Goal of the exercise:
From the line containing "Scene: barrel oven" through the last line of the entries below, repeat each line word for word and leave out the rest.

Records from a data collection:
=====

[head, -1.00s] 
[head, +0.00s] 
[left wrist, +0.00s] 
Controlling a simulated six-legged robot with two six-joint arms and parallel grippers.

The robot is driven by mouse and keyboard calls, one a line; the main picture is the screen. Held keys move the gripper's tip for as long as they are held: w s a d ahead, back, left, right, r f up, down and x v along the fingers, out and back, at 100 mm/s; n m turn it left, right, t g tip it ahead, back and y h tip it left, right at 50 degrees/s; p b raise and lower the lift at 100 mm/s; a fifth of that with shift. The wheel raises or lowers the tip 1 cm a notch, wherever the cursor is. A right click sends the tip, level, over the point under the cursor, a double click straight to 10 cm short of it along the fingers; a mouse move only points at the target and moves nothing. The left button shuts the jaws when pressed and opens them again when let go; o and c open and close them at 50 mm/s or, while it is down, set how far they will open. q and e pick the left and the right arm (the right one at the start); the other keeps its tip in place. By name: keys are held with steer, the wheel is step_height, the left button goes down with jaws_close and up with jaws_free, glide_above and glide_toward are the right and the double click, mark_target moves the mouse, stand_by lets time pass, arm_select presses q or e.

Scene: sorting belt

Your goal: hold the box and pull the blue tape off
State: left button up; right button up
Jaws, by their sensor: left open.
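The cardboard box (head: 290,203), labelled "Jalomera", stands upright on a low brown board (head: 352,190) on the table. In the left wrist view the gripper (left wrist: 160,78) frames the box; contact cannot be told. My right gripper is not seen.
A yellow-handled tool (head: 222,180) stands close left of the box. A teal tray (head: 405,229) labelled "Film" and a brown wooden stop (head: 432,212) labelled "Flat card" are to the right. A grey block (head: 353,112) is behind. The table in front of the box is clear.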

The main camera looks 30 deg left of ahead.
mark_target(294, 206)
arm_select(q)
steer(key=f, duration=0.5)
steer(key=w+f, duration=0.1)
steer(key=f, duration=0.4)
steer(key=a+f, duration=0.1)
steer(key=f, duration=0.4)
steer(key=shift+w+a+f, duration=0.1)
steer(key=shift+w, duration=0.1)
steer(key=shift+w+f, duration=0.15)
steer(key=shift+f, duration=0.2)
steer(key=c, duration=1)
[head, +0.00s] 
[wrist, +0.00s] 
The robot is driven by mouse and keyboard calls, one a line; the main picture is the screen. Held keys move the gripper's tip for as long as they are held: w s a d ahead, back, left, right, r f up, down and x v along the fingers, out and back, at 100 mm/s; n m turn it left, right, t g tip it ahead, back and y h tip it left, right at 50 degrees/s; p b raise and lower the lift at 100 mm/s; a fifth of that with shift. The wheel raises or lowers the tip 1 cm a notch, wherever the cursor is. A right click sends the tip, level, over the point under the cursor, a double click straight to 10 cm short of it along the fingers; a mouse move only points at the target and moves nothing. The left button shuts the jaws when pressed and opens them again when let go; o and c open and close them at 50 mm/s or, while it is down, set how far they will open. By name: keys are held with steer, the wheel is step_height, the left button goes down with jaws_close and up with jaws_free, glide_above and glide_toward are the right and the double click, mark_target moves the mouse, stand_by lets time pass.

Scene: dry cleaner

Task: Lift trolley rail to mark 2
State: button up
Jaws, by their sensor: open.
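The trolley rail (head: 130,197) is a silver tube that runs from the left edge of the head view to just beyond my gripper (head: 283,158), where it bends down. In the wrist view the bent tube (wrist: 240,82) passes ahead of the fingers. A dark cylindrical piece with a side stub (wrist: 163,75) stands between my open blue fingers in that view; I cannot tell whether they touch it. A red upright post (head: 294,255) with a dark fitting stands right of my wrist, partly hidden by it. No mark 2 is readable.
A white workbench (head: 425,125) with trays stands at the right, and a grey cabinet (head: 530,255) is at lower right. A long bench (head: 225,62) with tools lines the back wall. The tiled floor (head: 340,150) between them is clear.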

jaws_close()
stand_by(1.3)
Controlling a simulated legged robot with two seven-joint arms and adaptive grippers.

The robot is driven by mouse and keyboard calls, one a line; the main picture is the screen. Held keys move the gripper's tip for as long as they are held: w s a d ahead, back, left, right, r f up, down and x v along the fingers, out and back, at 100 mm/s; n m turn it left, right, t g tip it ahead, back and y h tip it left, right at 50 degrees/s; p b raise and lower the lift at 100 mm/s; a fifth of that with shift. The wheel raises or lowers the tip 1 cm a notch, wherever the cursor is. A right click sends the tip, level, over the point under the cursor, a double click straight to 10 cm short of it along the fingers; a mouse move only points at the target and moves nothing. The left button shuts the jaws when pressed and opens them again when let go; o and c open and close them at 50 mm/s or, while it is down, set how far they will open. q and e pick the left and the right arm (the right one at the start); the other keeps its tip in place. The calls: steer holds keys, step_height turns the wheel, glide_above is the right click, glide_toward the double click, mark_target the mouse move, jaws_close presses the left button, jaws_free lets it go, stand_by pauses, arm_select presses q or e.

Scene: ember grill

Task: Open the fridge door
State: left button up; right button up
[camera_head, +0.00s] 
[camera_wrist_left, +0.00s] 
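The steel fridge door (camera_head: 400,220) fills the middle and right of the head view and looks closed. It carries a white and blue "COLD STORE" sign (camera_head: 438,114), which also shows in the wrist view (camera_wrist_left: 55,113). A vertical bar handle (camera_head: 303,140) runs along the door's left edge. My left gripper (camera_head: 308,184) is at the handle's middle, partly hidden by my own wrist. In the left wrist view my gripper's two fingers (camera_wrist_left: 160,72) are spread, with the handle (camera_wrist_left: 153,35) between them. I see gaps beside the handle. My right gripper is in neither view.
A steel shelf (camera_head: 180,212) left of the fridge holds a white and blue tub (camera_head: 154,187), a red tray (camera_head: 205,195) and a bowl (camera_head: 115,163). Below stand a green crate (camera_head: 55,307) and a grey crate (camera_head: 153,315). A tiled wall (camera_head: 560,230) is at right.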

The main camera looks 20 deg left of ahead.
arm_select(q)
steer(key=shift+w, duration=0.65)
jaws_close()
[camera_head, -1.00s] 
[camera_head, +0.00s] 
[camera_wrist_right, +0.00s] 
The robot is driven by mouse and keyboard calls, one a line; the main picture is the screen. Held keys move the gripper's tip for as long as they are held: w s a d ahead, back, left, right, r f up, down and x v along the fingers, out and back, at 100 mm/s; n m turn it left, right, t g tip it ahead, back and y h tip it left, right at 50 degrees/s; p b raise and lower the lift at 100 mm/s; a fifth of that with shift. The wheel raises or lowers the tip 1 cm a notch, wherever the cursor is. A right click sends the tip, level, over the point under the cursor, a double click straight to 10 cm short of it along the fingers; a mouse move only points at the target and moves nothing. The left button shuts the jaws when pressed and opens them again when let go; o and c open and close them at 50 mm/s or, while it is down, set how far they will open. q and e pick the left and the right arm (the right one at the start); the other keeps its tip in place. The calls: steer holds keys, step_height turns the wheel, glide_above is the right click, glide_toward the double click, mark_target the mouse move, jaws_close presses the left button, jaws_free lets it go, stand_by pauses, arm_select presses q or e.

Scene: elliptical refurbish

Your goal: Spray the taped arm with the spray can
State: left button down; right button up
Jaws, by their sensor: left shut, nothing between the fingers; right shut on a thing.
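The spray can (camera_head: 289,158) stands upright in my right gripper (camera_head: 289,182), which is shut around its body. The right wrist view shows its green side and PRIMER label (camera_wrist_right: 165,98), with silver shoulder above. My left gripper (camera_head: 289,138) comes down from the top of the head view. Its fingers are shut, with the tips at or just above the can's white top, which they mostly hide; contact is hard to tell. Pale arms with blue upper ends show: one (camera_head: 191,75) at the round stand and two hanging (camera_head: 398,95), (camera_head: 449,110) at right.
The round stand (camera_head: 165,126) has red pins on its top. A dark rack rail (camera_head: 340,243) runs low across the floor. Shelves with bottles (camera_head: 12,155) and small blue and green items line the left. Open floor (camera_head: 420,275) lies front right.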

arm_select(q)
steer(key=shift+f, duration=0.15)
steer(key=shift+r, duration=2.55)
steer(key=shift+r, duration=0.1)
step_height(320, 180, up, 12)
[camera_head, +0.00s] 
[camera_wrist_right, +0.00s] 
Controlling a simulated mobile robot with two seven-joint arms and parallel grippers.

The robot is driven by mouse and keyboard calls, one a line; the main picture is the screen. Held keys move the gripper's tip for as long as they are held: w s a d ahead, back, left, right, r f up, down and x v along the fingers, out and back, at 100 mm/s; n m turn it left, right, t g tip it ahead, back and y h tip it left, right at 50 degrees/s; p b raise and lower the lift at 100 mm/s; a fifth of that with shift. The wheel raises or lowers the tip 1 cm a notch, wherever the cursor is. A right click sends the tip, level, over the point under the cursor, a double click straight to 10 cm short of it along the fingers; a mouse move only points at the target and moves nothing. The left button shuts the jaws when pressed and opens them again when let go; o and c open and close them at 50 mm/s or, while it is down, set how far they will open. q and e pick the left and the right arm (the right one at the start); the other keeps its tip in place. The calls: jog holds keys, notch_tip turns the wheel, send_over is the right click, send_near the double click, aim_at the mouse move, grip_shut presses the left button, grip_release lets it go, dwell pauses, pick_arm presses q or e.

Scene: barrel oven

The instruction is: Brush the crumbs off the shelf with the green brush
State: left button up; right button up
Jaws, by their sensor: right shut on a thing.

=====

Reply to the task:
Scene: barrel oven

The instruction is: Brush the crumbs off the shelf with the green brush
State: left button up; right button up
Jaws, by their sensor: right shut on a thing.

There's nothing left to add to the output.